■ Excerpt from a dataset ■

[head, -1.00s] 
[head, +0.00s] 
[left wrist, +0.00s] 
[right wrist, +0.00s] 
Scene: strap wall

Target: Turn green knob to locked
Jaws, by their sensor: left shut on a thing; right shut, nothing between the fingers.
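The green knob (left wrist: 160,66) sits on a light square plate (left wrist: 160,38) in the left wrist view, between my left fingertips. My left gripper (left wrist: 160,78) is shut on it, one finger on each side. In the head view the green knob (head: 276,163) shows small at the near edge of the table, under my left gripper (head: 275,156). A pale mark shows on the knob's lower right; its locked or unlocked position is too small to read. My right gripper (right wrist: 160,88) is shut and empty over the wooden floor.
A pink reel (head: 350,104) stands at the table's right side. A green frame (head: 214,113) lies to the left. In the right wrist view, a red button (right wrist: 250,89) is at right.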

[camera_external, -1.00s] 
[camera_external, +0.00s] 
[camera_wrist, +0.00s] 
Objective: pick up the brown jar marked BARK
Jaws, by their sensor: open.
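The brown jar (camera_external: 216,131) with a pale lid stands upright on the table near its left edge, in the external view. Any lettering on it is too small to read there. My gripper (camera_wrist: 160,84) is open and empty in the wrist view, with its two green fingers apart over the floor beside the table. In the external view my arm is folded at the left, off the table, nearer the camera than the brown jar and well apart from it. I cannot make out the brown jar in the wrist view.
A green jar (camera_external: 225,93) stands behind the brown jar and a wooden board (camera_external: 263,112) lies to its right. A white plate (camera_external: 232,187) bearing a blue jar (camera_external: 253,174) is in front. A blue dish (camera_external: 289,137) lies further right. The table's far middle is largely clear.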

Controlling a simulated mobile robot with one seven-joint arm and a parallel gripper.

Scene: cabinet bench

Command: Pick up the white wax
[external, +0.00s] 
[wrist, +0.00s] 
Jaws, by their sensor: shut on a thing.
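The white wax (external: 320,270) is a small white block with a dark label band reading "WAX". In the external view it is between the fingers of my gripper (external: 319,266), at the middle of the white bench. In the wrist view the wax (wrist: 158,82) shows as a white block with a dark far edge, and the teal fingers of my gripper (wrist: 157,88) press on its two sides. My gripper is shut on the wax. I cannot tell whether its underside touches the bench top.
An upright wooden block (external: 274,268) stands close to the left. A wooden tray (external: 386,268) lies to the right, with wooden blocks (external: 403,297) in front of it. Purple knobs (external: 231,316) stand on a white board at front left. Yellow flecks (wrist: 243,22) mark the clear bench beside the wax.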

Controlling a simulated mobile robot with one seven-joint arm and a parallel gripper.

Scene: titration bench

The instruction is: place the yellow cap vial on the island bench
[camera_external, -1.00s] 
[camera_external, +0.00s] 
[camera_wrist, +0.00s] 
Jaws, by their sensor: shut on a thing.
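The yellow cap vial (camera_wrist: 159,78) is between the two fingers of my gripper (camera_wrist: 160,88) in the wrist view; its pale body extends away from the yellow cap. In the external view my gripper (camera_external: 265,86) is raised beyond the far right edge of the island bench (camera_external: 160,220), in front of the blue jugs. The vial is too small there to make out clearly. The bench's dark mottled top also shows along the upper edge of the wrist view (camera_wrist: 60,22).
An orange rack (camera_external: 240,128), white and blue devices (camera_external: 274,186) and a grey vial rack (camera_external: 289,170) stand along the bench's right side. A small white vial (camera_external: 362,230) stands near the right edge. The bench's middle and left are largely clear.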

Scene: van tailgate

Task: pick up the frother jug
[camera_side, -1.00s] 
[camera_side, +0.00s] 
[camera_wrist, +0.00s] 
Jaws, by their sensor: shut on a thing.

■ TASK DIRECTIONS ■
Write out only the lines that run from the line containing "Jaws, by their sensor: left" through the line containing "Objective: pick up the brown jar marked BARK", both included, exactly as they appear above.

■ COMPLETE OUTPUT ■
Jaws, by their sensor: left shut on a thing; right shut, nothing between the fingers.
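The green knob (left wrist: 160,66) sits on a light square plate (left wrist: 160,38) in the left wrist view, between my left fingertips. My left gripper (left wrist: 160,78) is shut on it, one finger on each side. In the head view the green knob (head: 276,163) shows small at the near edge of the table, under my left gripper (head: 275,156). A pale mark shows on the knob's lower right; its locked or unlocked position is too small to read. My right gripper (right wrist: 160,88) is shut and empty over the wooden floor.
A pink reel (head: 350,104) stands at the table's right side. A green frame (head: 214,113) lies to the left. In the right wrist view, a red button (right wrist: 250,89) is at right.

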[camera_external, -1.00s] 
[camera_external, +0.00s] 
[camera_wrist, +0.00s] 
Objective: pick up the brown jar marked BARK

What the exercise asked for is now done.